Eternal Darkness: Sanity’s Requim – Gamecube
Eternal Darkness left a lasting impression on horror fans long after the Gamecube and the subsequent closure of the studio that created it Silicon Knights. Alexandra is on a mission to find out who or what killed her grandfather only to soon realize sinister horrors are at play as well as the fate of the world itself. Two things stand out from Eternal Darkness for me. First off its probably one of the only horror games, let alone video games in general, that has you play as a wide range of characters from various time periods from the Roman era to the present day. The second stand out is how Eternal Darkness has the ability to scare the player by totally messing with the game itself. Things you may feel are glitches like characters heads falling off or save file corruption warnings are just some of the ways the game will play with your mind.

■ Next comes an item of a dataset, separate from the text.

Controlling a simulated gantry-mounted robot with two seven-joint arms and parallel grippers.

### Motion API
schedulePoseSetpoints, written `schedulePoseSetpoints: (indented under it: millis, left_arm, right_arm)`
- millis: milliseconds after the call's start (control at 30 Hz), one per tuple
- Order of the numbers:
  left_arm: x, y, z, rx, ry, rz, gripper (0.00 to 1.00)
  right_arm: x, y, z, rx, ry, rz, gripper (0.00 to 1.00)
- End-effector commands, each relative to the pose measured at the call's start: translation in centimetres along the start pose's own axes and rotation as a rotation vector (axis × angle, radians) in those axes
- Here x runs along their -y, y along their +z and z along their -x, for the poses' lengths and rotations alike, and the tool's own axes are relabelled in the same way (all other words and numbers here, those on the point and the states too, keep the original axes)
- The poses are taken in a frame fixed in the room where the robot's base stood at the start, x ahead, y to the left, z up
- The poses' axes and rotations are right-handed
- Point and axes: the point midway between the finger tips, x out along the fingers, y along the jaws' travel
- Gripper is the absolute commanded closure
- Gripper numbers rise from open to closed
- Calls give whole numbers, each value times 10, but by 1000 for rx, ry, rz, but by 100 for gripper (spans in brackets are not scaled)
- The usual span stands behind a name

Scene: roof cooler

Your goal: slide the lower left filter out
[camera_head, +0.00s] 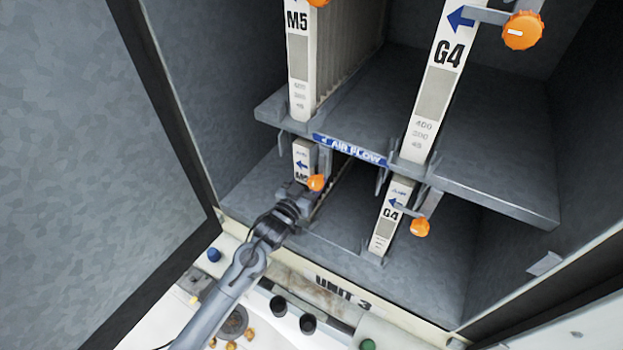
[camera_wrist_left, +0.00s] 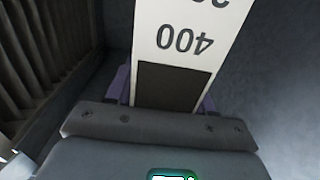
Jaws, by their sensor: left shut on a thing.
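The lower left filter (camera_head: 303,158), marked M5, stands upright on the lower level of the open cabinet, its narrow white front strip facing out. My left gripper (camera_head: 298,189) is at the lower part of this strip and hides it. In the left wrist view the purple fingers of the gripper (camera_wrist_left: 164,98) lie on both sides of the white strip (camera_wrist_left: 190,25), shut on it, over a dark patch below an upside-down 400. An orange knob (camera_head: 316,182) shows just right of the gripper. My right gripper is out of view.
The lower right G4 filter (camera_head: 384,228) with its orange knob (camera_head: 420,227) stands to the right. Upper M5 (camera_head: 298,65) and G4 (camera_head: 436,85) filters stand above the shelf (camera_head: 490,190). The open door (camera_head: 100,170) is at left. The sill (camera_head: 400,310) carries UNIT 3.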

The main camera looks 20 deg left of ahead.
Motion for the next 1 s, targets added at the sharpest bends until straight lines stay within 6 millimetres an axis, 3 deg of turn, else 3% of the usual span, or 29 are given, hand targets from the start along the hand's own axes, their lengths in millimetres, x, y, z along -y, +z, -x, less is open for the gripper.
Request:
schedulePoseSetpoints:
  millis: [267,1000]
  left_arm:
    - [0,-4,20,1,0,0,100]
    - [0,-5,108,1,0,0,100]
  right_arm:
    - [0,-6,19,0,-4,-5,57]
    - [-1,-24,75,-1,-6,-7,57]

Not everything is what it seems and since Nintendo owns the patent of this game design we’ll probably never see a game like Eternal Darkness ever again. Not unless it comes to Switch of course. Also Alexandra is voiced by the living legend Jennifer Hale.
Resident Evil – Gaiden GBC
I love the Resident Evil series but thought I would give a little love to one of it’s lesser known titles. Gaiden was a game dismissed by many as a rather rubbish portable horror title. The battle mechanic was awkward and the game suffered graphically due to its portable limitations. But where Gaiden shined was it’s story. You play as the greatest Resident Evil character of all time, Barry Burton who is investigating a zombie outbreak on a boat. He soon discovers a monster that is able to mimic people, a character some may find similar to the monster featured in John Carpenters The Thing. Characters you meet may not be who you expect. Of course it has Zombies because its a Resident Evil game. The story takes a interesting twist at the end which would have lead to some great narrative directions for the Resident Evil series as a whole. Sadly its not considered cannon, boo to you Capcom.
Condemned Criminal Origins – Xbox 360 and PC
One of the more effective first person horror titles. Every action you take is seen in this perspective, even the small details like ducking down below planks of wood to using various forensic tools like camera’s and UV lights to investigate crime scenes. The architecture of the buildings you explore is amazingly detailed. At times you feel you’re exploring an entire household to scale. Adding to that the darkness and incredible use of audio it creates a lot of moments where you question what is around the corner. You play as Ethan Thomas an agent framed for the murder of two officers looking to clear his name. There’s very little shooting with most of the combat being melee focused. If your lucky to find a gun bullets are very limited so every shot counts. This was quite the hidden gem that released early in the life cycle of the Xbox 360 and to this day doesn’t always receive a lot of attention. The game also features an unnerving scene with mannequins, try not to turn your back on them.
Until Dawn – PS4
Until Dawn is a game to be enjoyed with others on the sofa. This is a game where you control 8 teenagers on a snow covered mountain top who are meeting up to party as silly American teens do. Of course horror ensues and you soon discover someone is out to murder the teens. You play the game by making decisions and performing quick time events which may lead to characters living or perishing. What’s clever about Until Dawn’s design is that it mixed in various horror themes into one game. One moment you think your playing a slasher film, then a paranormal one only for the story to inevitably settle onto something you may not expect. There are several ways to play through the game so each playthrough can feel dramatically different depending on the choices you make. My wife and I play this yearly and its one for the highlights of our Halloween.
Silent hill 2 – PS2 and Xbox
When I think strong and effective horror games my mind often wanders back to Silent Hill 2. A game that leads away from the first games themes of cults and a town inhabited by horrors and instead focuses on one of the deepest horrors known, the horror we do unto ourselves. James Sunderland receives a letter from his dead wife asking him to come to Silent hill. James as a broken man obliges walking into a foggy town most of us would happily avoid. Of course this is a video game so we have to throw in Silent Hill for the baddies and stuff. But Silent Hill was always at its most effective when nothing was trying to kill you. The atmosphere and loneliness you feel walking the streets, as James searches for his wife is something that few games have successfully replicated. A memorable and effective horror experience while also echoing some fascinating themes of mental health. A game that leaves its mark long after you have put the controller down and remains one of my favourite horror games to date.